--- REQUIREMENTS ---
Retype the stretch of lines that starts at the line containing "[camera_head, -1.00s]" and ends at the line containing "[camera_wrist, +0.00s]", inclusive. Do not include pictures.

○ ○ ○ ○ ○

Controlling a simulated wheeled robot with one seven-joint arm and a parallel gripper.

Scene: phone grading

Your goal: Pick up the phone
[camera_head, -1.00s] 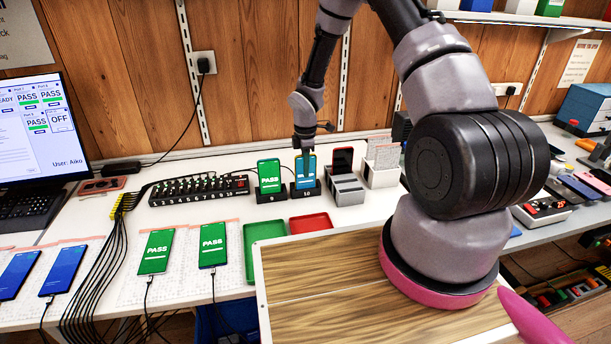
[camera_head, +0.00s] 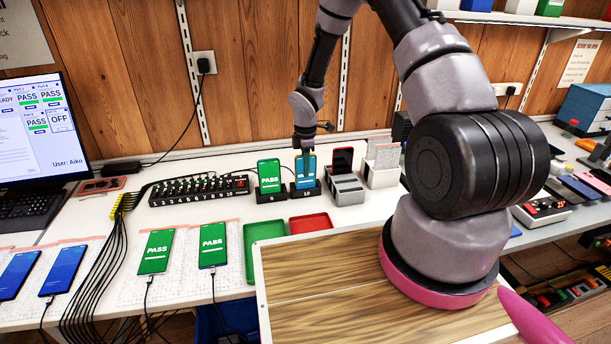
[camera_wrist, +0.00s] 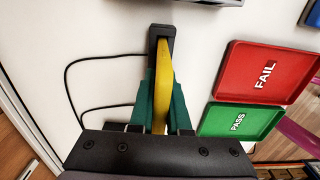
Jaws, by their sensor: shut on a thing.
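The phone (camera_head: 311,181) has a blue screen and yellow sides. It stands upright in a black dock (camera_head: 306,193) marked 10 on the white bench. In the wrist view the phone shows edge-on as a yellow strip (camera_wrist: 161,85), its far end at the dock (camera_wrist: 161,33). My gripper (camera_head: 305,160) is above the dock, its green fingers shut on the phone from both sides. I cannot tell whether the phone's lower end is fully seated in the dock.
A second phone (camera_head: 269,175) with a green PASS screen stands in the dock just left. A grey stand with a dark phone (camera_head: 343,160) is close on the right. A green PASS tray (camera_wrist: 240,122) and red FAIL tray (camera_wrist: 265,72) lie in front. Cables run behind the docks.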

○ ○ ○ ○ ○

--- TASK SOLUTION ---
[camera_head, -1.00s] 
[camera_head, +0.00s] 
[camera_wrist, +0.00s] 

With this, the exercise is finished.